* Start ENTRIES PROVIDED *

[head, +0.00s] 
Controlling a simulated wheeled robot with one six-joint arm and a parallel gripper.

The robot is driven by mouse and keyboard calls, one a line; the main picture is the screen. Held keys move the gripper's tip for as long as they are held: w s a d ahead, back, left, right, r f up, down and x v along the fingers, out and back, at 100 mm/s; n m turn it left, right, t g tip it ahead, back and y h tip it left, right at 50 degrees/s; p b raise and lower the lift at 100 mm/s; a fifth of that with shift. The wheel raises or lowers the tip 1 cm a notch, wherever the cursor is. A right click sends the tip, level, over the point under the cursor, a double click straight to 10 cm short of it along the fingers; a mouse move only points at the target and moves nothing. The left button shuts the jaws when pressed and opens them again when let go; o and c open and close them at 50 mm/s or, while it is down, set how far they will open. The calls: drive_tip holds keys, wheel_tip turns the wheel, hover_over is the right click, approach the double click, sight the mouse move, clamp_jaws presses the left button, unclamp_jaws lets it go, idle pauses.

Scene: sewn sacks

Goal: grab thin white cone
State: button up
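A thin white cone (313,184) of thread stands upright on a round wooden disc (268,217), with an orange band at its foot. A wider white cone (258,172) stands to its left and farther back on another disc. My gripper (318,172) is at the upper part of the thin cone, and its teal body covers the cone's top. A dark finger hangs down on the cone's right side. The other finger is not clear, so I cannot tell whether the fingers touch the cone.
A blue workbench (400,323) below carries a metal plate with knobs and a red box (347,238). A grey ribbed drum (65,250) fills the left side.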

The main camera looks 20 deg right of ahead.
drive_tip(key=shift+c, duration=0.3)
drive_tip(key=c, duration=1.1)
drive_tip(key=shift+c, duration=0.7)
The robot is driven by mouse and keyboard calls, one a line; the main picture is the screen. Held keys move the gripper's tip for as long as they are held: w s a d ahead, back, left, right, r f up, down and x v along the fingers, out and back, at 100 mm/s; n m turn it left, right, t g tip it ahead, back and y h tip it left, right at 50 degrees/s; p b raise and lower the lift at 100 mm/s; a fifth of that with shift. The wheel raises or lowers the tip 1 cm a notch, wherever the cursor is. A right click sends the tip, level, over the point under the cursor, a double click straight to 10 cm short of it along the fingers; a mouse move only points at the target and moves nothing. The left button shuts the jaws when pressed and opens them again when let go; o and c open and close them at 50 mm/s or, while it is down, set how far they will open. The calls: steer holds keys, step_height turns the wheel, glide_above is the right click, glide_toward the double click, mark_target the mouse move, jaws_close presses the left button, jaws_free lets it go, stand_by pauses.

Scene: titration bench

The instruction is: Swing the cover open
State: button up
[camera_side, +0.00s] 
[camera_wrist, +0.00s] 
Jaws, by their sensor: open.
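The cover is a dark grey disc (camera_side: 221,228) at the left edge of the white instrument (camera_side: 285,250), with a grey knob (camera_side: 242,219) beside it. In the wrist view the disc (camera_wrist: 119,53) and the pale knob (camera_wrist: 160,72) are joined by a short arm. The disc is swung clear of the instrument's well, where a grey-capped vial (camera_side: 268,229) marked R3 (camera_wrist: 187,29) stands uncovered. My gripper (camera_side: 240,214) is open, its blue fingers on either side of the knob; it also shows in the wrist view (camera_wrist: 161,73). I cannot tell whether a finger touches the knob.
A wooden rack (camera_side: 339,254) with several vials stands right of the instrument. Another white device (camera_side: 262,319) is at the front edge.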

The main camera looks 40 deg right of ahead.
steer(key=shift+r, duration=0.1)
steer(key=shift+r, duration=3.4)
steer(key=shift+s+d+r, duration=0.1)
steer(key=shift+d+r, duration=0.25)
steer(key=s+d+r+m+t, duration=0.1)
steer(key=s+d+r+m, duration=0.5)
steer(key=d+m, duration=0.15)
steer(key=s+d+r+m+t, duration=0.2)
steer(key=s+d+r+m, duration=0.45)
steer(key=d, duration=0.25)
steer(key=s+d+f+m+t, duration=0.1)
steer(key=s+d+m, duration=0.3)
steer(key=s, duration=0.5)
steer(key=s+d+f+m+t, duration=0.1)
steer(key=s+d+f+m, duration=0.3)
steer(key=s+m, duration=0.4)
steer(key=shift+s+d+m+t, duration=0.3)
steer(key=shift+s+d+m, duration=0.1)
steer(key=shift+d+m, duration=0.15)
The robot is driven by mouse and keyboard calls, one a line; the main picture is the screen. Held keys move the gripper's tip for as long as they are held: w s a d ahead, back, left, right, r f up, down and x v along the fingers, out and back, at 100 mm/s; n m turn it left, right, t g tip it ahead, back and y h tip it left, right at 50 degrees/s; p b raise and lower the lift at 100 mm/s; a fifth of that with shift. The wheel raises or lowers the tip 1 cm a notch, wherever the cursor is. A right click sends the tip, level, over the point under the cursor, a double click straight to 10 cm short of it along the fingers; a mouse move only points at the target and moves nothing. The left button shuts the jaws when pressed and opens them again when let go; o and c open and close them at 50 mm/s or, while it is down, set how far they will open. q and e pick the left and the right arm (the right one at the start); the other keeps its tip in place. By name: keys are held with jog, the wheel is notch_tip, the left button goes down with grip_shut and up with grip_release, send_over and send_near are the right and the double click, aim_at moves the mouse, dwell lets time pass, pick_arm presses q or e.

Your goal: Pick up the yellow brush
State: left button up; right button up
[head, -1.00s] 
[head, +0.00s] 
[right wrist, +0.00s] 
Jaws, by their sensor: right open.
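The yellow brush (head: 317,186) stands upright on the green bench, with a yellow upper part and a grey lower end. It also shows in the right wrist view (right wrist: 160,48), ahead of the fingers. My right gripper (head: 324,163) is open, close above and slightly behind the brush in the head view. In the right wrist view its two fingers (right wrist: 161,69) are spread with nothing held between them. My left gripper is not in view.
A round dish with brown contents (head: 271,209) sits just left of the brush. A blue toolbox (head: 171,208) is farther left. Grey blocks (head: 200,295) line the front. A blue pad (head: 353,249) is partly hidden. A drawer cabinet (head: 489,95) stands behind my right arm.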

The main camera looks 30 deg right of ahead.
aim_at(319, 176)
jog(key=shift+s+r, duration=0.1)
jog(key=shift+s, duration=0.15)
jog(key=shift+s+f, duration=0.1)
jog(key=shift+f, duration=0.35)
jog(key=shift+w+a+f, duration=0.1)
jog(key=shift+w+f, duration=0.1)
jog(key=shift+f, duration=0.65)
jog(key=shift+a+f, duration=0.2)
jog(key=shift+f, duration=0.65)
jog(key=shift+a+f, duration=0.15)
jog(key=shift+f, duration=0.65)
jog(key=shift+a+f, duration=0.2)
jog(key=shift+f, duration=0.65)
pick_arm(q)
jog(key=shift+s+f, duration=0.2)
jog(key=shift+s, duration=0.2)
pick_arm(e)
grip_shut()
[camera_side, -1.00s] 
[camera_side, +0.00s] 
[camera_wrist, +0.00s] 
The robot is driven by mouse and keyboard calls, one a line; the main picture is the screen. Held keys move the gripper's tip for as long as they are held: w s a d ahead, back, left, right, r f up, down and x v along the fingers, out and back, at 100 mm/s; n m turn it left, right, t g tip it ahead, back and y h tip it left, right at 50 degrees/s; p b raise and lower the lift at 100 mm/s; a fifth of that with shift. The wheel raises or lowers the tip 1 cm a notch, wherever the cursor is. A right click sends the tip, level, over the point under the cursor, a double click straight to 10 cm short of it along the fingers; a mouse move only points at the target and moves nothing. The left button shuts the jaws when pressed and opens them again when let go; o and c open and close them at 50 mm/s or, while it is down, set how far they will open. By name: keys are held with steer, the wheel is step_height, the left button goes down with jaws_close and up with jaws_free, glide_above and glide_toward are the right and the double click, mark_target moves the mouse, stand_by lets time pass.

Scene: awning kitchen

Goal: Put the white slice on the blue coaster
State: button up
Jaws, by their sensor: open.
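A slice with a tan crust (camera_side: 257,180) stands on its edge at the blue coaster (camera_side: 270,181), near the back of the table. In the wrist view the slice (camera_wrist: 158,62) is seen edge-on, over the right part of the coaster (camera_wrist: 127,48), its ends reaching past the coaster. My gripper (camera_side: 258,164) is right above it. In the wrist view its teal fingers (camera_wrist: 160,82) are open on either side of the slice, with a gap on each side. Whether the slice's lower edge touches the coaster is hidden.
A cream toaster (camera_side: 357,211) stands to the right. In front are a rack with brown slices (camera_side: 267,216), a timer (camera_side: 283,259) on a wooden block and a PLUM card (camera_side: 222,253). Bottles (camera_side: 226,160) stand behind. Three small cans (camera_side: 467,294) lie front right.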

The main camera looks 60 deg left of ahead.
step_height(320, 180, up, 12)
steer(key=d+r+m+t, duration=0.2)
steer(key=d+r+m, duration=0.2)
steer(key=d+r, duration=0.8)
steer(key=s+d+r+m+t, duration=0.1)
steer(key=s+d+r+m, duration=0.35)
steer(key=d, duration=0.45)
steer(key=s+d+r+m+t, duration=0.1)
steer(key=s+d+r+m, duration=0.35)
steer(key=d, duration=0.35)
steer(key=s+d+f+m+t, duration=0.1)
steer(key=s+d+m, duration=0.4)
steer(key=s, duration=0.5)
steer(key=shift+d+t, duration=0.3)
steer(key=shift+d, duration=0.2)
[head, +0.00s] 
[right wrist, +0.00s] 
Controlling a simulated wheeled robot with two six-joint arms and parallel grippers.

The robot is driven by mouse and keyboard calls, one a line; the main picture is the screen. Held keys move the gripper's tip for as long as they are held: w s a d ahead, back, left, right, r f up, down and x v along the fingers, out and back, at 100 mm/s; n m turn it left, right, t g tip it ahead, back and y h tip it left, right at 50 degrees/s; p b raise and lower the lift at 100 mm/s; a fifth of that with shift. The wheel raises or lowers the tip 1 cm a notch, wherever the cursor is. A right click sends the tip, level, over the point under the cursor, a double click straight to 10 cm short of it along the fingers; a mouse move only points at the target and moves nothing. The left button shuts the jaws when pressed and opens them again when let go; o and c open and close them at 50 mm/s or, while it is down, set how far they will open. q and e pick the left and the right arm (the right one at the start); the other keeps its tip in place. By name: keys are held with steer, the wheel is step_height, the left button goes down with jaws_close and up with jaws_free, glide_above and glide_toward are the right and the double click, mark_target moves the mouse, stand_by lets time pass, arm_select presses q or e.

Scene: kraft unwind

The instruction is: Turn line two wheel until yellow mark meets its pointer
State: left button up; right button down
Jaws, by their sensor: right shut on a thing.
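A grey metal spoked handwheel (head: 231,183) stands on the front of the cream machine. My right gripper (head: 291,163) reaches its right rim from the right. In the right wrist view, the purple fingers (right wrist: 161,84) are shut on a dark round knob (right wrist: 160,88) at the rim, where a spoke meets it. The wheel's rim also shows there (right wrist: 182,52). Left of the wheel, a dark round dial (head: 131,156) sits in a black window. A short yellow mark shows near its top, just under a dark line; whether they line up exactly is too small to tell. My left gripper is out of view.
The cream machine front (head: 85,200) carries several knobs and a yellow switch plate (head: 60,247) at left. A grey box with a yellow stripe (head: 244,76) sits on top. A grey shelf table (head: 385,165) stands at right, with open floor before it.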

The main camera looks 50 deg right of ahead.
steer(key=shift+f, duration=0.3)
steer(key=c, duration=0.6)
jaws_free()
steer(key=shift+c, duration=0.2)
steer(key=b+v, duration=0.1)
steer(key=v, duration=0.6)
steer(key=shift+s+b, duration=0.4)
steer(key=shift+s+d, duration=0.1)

* End ENTRIES PROVIDED *

DIRECTIVE » Copy each line that holds the word "instruction".

ANSWER IN FULL »
The instruction is: Swing the cover open
The instruction is: Turn line two wheel until yellow mark meets its pointer

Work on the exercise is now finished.